<<<<

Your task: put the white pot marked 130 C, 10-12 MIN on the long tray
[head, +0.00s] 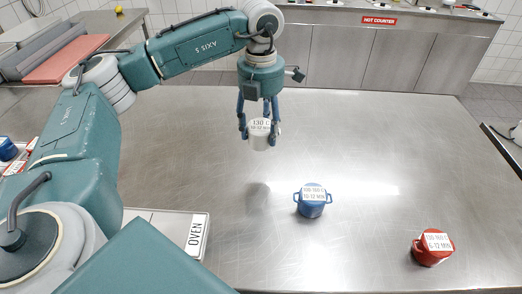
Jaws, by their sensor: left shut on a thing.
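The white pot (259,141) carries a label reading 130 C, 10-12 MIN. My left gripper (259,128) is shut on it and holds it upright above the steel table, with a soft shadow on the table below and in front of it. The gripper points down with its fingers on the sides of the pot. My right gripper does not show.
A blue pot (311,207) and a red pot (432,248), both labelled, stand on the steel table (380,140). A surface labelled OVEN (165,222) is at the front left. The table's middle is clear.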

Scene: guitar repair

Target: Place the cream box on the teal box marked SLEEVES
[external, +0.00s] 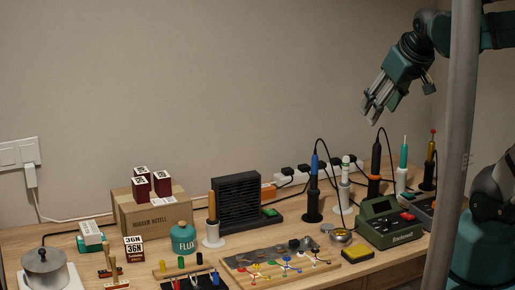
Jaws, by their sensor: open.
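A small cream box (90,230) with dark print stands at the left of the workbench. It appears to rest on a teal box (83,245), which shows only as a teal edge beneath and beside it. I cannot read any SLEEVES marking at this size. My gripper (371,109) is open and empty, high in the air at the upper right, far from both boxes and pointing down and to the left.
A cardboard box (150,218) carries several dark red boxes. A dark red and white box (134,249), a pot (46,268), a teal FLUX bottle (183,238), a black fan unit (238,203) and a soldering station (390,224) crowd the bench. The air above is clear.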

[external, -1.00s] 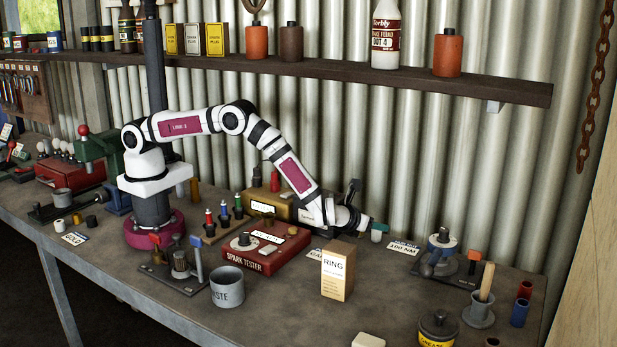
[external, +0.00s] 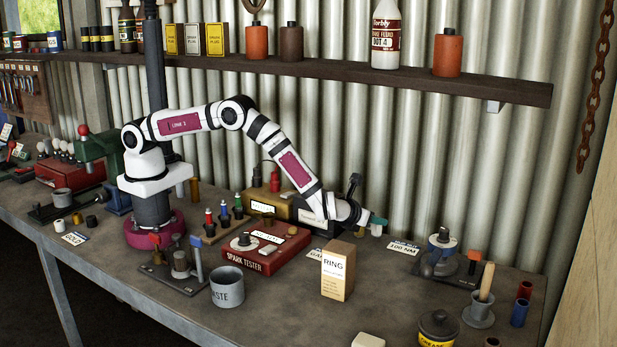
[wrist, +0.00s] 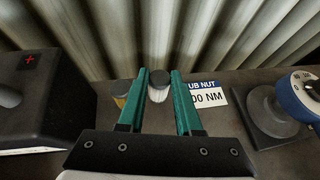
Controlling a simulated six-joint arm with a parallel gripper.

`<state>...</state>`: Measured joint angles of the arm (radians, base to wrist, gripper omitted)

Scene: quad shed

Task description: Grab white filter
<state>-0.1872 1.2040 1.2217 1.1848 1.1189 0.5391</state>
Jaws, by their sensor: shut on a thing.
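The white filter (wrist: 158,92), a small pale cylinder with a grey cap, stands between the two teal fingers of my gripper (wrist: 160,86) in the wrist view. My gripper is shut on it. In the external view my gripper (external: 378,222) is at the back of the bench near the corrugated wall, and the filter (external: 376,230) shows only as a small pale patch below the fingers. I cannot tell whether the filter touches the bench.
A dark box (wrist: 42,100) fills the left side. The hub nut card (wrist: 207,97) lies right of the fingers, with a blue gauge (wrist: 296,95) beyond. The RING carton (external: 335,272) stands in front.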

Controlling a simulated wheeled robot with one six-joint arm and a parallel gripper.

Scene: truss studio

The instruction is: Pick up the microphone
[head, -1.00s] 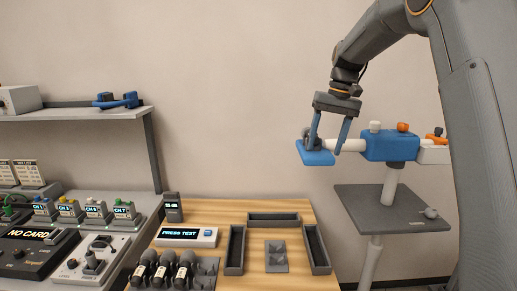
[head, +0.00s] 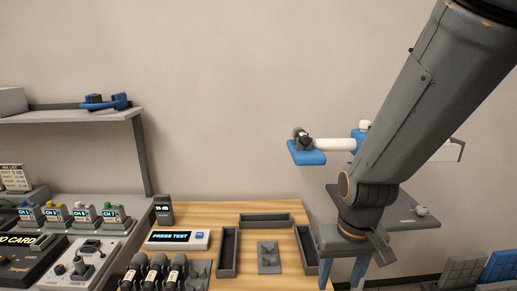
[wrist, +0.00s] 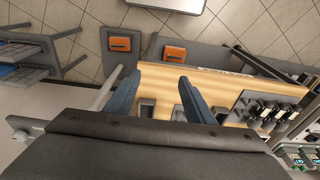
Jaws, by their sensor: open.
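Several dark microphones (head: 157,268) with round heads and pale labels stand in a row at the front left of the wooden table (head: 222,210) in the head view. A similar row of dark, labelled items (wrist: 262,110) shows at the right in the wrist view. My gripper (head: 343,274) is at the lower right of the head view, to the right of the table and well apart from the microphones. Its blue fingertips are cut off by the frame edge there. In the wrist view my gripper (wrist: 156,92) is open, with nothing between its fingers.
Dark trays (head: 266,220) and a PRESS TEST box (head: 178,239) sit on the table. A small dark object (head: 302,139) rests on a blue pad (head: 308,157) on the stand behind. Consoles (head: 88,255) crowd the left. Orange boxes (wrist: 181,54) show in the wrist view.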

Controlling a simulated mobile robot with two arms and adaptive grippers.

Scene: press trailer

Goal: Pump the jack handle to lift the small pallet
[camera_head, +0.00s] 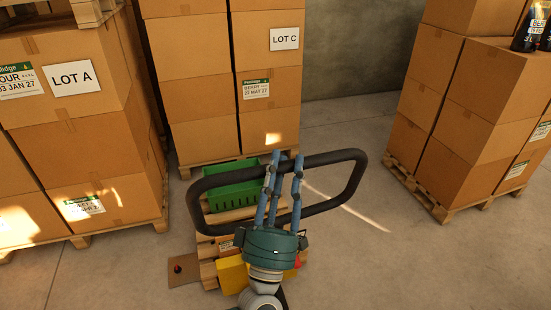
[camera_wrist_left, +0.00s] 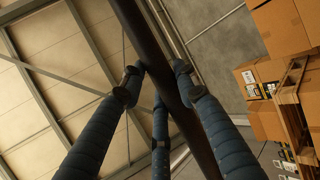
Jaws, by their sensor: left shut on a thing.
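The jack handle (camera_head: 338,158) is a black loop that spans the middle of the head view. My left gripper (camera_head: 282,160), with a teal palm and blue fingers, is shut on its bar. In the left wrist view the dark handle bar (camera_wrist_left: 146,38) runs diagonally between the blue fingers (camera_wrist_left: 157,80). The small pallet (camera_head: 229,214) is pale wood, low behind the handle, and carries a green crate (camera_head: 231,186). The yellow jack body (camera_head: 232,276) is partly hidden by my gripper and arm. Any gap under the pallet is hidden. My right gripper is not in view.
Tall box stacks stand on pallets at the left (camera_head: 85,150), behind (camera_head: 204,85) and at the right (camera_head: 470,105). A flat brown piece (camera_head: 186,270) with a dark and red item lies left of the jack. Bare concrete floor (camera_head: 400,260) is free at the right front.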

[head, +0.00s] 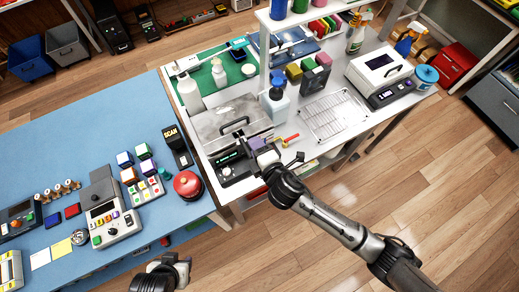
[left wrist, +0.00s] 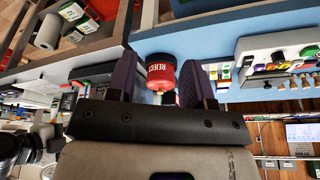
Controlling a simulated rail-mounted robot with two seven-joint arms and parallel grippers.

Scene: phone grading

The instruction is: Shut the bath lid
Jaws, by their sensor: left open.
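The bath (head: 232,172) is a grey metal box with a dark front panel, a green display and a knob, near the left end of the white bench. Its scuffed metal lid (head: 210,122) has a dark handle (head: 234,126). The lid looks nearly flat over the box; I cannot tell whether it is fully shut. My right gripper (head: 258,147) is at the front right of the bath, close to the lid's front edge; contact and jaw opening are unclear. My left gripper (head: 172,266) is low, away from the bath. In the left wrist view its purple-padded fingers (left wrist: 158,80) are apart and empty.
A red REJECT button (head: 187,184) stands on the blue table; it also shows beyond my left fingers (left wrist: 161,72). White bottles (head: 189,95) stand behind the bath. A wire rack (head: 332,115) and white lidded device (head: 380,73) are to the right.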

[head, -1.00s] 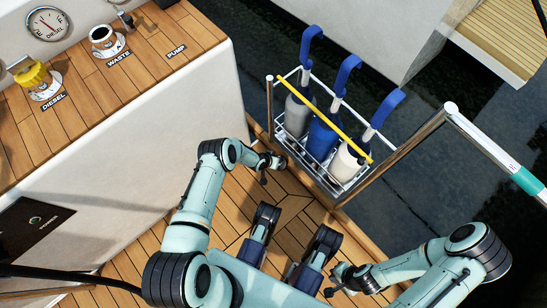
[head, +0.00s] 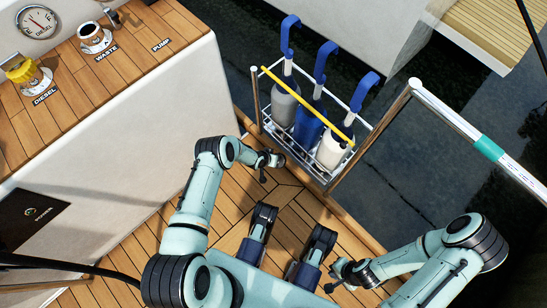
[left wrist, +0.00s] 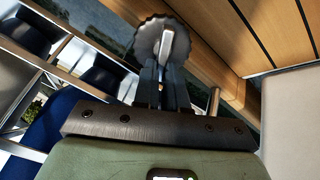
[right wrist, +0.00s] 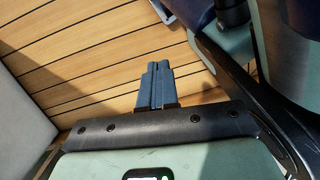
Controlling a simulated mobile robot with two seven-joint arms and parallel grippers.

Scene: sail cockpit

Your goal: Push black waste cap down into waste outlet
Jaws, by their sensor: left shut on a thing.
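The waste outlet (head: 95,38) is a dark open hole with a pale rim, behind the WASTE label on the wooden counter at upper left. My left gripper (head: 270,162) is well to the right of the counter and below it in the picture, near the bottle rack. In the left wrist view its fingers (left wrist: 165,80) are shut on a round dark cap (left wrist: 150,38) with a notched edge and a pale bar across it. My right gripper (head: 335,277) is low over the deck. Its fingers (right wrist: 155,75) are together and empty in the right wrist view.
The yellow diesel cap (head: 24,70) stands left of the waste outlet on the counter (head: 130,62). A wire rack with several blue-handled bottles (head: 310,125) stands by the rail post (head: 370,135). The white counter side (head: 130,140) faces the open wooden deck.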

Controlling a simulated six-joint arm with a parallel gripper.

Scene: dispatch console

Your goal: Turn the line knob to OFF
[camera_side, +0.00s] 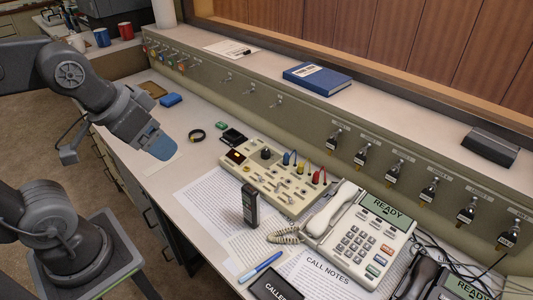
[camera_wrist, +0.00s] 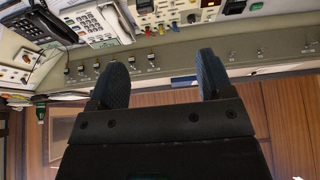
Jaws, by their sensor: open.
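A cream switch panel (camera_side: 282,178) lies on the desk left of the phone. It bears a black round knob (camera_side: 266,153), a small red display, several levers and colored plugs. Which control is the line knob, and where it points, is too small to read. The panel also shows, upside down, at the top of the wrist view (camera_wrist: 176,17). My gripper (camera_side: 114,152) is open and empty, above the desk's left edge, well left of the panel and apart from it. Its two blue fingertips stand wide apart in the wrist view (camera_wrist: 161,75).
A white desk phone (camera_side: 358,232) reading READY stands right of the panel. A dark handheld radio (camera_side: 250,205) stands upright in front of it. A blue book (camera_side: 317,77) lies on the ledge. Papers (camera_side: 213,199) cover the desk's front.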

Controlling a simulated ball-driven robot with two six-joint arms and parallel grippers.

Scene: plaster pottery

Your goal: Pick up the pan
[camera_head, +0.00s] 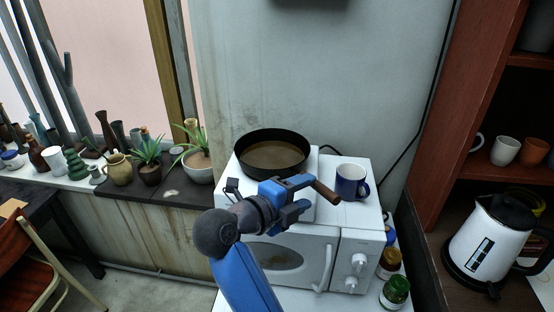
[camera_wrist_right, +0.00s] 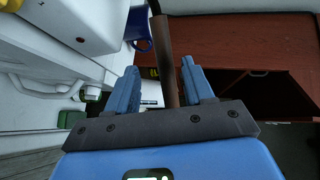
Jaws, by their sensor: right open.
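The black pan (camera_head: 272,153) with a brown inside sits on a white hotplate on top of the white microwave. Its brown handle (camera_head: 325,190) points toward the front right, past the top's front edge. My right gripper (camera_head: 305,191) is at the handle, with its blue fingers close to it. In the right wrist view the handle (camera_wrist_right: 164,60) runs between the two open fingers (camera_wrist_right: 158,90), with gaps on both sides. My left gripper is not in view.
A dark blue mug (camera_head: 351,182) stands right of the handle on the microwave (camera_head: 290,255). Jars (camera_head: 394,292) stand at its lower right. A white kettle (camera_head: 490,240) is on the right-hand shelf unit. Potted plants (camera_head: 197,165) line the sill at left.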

>>>>

## PROBLEM DETAILS
Scan the listing above and identify each line holding the string "arms"; copy every such line.

## SOLUTION
Controlling a simulated mobile robot with two arms and adaptive grippers.
Controlling a simulated rail-mounted robot with two seven-joint arms and parallel grippers.
Controlling a simulated mobile robot with two seven-joint arms and parallel grippers.
Controlling a simulated ball-driven robot with two six-joint arms and parallel grippers.

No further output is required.